Banks had to find some way to offset the tens of billions they lost on their idiotic mortgage bets, and the taxpayer bailouts weren’t quite cutting it. So they raised their overdraft fees.
Saskia Scholtes and Francesco Guerrera, FT: US banks stand to collect a record $38.5bn in fees for customer overdrafts this year, with the bulk of the revenue coming from the most financially stretched consumers amid the deepest recession since the 1930s, according to research. The fees are nearly double those reported in 2000…

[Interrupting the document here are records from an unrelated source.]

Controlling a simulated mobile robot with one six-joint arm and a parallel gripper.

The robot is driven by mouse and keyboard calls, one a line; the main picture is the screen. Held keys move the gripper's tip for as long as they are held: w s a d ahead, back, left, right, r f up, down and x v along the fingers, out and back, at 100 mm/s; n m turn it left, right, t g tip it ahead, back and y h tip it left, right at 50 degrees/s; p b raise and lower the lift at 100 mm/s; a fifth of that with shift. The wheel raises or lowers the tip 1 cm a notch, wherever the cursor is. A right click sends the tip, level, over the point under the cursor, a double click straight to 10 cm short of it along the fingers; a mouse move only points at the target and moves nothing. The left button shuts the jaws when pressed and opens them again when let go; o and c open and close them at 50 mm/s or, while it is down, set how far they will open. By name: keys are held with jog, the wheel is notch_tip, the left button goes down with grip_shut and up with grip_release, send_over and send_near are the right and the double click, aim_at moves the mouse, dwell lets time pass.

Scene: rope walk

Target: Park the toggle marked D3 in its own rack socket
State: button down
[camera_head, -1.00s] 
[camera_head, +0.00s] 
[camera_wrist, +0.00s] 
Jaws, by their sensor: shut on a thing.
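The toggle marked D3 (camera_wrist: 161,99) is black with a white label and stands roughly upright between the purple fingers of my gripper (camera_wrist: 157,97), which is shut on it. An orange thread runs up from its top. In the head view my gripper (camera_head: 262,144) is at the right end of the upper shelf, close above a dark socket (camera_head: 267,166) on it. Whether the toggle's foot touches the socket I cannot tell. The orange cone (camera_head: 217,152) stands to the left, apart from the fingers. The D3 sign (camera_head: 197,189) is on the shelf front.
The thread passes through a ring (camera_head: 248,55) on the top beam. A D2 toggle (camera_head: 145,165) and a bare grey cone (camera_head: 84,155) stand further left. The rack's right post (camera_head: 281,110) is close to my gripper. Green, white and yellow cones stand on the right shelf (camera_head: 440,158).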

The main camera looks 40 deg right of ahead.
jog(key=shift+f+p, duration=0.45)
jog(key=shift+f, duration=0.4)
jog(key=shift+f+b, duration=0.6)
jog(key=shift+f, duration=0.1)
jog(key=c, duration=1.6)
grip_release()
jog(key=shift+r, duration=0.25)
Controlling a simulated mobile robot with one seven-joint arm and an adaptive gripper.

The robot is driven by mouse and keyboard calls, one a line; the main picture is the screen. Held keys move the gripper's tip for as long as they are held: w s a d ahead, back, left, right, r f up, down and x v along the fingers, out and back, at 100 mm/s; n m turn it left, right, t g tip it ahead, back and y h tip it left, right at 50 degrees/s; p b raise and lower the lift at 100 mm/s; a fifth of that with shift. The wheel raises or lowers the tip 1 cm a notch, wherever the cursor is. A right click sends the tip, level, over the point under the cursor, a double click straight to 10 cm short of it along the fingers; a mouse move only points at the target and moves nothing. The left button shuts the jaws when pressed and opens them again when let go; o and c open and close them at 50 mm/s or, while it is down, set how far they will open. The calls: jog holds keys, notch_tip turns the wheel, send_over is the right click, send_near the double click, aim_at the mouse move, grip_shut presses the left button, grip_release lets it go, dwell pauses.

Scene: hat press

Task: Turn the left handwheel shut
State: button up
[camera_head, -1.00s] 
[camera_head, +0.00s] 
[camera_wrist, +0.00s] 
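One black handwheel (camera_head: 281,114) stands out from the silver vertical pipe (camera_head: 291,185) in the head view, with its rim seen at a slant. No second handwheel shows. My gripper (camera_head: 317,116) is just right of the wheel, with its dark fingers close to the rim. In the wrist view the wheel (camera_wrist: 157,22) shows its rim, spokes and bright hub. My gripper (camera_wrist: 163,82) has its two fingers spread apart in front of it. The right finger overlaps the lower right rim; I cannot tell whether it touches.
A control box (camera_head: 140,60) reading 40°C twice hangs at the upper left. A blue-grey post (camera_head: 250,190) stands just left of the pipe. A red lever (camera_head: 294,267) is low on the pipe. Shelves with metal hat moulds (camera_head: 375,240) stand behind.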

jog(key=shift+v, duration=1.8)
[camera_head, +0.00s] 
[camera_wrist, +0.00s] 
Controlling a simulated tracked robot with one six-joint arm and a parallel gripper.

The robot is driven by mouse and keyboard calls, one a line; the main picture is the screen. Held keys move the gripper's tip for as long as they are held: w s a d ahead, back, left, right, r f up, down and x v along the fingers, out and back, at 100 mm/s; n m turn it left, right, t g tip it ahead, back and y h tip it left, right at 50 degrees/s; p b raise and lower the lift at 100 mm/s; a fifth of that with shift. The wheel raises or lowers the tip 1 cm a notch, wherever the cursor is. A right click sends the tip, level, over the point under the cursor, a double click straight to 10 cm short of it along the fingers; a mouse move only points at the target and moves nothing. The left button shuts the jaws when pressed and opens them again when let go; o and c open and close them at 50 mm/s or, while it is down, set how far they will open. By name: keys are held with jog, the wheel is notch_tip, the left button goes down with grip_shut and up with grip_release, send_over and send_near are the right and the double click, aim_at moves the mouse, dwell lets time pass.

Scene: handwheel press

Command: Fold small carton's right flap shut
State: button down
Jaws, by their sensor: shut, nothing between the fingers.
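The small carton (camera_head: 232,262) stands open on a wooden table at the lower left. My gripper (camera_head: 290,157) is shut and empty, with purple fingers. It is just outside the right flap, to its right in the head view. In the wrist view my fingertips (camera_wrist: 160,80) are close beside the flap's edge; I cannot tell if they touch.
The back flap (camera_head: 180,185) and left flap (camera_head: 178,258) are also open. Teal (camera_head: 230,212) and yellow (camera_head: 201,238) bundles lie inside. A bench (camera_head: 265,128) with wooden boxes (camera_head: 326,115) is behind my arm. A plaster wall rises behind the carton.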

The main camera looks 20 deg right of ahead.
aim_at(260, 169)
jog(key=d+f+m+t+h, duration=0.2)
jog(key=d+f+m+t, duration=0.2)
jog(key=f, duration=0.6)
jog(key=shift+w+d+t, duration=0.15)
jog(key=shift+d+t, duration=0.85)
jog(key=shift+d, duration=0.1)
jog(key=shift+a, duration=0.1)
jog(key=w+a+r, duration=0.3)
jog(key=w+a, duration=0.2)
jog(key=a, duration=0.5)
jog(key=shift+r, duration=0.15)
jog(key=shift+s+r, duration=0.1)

The most cash-strapped customers are the hardest hit by such fees, with 90 per cent of overdraft revenues coming from 10 per cent of the 130m checking accounts in the US. Regular use of overdrafts is most common among consumers with low credit scores…
The highest overdraft fees were charged by the largest banks, said Mr Moebs. At banks with assets greater than $50bn – a group including Citigroup, Bank of America, JPMorgan Chase and Wells Fargo – the median overdraft fee is set at $33…
At BofA, a customer overdrawn by as little as $6 could trigger a $35 penalty. If the customer does not realise they have a negative balance and continue spending, they could incur that fee as many as 10 times in a single day, for a total of $350. Failing to repay the overdraft within a few days results in an additional $35 penalty.
And how do the banks defend this? It’s all about risk. They’re taking a huge risk paying those overdrafts, apparently:
“Overdraft fees are there for a reason, we take on a lot of risk,” a senior banker said.
So it’s just risk. Well then how about just capping the overdrafts and applying a reasonable interest rate then?
(A 15% annual rate on a $100 overdraft would be about $1.50 a month.)